■ TASK TO COMPLETE: In the entries that follow, the first line to write out is the one containing "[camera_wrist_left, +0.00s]", and the last is the one containing "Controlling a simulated". Reproduce that stretch exactly, with nothing before or after it.
....
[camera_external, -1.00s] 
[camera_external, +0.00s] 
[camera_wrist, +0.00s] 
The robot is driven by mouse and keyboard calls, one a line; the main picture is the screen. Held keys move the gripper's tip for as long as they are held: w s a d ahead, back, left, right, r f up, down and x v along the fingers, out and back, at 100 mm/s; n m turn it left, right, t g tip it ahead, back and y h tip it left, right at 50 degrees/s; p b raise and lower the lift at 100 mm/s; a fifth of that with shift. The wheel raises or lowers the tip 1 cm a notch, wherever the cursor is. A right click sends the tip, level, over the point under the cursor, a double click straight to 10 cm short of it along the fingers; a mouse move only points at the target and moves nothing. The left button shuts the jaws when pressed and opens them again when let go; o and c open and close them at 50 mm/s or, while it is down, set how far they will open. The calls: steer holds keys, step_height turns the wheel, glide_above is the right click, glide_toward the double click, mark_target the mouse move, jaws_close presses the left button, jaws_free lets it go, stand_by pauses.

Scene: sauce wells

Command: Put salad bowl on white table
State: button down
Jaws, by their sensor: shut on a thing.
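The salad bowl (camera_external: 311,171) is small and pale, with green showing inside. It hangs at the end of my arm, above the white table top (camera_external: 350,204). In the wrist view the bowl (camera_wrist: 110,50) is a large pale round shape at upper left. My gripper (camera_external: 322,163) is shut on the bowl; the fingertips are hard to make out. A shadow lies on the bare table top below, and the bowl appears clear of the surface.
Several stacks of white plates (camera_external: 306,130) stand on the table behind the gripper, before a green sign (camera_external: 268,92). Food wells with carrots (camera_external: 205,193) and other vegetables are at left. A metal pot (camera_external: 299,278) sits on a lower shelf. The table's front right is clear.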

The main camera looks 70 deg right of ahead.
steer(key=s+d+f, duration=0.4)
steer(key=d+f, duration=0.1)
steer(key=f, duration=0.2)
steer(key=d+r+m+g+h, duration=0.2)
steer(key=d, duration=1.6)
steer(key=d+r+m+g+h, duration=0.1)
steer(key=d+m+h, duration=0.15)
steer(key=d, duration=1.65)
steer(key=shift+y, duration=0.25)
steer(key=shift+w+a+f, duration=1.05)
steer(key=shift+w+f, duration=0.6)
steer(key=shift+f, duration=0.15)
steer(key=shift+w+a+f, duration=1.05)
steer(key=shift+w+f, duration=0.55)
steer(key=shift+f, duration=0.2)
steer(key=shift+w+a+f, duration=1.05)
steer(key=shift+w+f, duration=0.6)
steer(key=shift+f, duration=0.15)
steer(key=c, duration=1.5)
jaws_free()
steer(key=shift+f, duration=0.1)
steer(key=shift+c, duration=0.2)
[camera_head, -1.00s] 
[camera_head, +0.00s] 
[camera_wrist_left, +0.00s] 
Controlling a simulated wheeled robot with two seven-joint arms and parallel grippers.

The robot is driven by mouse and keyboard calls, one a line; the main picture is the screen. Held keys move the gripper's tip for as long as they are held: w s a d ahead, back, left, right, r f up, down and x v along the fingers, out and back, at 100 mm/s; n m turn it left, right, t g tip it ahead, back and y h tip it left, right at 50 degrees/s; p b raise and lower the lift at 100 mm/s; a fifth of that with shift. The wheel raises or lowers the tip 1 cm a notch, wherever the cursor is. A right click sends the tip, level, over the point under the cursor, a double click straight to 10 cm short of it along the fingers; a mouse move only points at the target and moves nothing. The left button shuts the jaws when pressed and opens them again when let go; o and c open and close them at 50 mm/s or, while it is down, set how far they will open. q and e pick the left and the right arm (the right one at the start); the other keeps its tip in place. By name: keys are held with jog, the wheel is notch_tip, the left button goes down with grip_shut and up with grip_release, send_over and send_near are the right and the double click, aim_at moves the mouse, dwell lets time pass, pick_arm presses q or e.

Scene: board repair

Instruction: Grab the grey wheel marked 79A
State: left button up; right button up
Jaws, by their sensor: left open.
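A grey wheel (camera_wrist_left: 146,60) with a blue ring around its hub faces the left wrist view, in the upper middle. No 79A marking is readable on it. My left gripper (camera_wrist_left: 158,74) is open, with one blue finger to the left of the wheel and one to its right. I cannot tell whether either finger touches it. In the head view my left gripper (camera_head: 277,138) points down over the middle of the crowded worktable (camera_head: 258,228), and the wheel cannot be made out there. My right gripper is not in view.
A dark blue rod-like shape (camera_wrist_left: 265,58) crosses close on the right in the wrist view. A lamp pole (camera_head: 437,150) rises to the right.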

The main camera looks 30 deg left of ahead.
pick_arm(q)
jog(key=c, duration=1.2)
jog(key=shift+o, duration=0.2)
....
■ SOLUTION TO THIS EXERCISE:
[camera_wrist_left, +0.00s] 
Controlling a simulated wheeled robot with two seven-joint arms and parallel grippers.

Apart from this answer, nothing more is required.